>> Start Record list

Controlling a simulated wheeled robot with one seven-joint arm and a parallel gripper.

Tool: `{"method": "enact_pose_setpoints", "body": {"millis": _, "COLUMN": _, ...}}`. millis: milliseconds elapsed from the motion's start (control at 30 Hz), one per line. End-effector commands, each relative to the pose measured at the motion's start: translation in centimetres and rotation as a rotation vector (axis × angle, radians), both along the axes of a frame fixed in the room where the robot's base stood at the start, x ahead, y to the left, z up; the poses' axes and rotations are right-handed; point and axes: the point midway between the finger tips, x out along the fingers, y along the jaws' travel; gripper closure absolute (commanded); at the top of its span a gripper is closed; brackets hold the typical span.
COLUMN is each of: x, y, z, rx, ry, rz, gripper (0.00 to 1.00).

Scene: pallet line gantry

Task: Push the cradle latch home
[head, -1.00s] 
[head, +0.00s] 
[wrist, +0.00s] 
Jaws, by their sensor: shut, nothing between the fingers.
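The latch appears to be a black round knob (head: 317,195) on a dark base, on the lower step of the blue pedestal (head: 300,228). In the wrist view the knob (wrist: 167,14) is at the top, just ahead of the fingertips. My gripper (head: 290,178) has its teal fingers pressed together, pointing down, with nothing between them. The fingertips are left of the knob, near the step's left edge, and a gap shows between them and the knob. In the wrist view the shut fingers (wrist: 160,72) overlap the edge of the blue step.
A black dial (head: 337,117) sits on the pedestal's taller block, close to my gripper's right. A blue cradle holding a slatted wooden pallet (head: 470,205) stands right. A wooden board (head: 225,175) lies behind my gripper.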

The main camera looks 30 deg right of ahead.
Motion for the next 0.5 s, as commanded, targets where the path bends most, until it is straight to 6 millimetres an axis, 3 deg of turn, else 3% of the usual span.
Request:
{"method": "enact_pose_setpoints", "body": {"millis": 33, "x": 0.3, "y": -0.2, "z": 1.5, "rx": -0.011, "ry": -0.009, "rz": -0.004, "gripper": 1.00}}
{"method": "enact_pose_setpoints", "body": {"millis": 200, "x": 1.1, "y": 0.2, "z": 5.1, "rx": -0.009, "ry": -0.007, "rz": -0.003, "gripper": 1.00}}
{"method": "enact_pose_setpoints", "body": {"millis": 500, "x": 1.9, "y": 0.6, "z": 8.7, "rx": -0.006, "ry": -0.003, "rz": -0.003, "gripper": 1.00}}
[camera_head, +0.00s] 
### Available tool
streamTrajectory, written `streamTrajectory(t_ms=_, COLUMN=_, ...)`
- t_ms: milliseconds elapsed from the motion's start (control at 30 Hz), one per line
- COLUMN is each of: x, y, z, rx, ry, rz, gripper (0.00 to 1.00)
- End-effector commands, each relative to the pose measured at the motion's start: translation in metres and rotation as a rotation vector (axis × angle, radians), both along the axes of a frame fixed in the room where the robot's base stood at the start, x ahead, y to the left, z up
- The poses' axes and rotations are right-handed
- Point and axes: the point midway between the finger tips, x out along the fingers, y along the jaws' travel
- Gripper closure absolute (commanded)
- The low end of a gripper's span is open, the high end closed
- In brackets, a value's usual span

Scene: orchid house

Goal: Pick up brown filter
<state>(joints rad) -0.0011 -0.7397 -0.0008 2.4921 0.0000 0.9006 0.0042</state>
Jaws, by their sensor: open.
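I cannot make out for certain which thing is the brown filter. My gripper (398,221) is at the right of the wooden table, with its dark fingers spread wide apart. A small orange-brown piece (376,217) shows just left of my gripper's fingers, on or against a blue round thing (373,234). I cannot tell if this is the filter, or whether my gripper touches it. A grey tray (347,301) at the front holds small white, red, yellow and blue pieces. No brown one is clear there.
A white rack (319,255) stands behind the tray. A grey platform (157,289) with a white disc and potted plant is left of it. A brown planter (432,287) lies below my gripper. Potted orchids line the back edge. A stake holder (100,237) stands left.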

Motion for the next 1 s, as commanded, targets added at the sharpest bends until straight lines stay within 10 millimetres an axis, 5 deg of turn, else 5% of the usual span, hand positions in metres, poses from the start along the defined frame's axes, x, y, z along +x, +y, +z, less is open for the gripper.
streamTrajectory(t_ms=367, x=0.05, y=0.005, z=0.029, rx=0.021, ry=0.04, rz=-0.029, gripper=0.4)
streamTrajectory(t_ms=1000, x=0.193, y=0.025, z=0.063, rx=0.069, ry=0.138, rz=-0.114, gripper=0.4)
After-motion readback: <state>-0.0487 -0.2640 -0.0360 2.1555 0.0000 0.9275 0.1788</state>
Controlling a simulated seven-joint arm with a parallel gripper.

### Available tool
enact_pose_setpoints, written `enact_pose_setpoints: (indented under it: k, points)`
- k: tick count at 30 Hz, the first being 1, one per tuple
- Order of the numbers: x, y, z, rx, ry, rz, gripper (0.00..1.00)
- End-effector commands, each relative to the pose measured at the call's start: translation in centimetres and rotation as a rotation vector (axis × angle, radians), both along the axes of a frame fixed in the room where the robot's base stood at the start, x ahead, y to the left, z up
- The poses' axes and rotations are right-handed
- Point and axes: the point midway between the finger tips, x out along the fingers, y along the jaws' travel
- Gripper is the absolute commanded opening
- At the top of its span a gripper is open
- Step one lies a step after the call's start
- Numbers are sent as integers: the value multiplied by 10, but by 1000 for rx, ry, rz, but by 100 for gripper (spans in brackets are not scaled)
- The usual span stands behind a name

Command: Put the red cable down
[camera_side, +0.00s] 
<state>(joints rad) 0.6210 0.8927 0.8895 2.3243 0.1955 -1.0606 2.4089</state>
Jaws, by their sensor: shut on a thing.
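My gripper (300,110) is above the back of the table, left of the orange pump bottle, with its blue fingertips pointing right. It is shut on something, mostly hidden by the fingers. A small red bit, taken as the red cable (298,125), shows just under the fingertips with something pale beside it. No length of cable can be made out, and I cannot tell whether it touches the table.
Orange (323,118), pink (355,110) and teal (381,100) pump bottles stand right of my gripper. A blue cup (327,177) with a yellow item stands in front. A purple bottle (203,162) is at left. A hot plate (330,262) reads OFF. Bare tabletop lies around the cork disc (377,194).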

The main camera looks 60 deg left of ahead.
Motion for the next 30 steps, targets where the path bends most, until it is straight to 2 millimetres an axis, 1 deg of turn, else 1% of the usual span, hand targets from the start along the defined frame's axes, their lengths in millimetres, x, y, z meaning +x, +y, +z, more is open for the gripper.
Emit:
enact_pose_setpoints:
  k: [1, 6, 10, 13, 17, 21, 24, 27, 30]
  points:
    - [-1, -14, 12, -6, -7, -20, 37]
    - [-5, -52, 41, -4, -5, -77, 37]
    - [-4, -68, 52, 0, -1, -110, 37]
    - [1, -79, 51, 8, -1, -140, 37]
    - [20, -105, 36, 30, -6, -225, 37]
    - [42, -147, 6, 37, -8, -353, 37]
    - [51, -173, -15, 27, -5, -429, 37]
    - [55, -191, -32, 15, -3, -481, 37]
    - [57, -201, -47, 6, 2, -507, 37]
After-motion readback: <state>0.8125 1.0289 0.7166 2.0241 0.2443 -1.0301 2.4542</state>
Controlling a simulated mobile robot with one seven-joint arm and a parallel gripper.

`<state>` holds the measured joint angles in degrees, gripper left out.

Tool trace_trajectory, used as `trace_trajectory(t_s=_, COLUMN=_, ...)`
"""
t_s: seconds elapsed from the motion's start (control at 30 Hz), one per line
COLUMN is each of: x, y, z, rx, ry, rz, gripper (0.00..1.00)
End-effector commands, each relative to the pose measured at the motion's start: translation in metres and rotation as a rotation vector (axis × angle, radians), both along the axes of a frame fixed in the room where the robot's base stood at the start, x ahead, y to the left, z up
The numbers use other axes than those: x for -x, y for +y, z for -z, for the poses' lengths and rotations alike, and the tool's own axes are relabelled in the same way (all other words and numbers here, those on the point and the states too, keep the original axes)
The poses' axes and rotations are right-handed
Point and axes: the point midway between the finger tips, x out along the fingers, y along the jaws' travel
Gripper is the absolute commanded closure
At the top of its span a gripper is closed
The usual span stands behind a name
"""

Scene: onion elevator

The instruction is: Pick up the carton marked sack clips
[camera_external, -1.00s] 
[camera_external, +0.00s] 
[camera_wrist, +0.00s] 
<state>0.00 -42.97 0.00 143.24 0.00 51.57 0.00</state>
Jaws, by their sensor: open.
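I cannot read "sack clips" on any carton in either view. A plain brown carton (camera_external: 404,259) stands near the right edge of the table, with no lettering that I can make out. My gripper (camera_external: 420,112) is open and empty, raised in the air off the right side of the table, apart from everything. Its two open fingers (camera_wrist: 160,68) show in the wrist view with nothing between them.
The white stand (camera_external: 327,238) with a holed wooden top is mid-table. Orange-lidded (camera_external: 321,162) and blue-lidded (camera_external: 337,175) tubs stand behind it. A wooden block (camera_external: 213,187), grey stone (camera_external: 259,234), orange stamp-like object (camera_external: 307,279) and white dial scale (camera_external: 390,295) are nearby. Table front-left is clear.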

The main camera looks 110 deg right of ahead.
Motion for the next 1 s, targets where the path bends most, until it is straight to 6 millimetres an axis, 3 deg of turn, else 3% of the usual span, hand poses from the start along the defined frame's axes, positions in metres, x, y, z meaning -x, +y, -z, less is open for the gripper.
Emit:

>> End Record list

• Given instruction: Identify the lines of the entries containing the string "simulated". Copy each such line.

• Problem solution:
Controlling a simulated wheeled robot with one seven-joint arm and a parallel gripper.
Controlling a simulated seven-joint arm with a parallel gripper.
Controlling a simulated mobile robot with one seven-joint arm and a parallel gripper.

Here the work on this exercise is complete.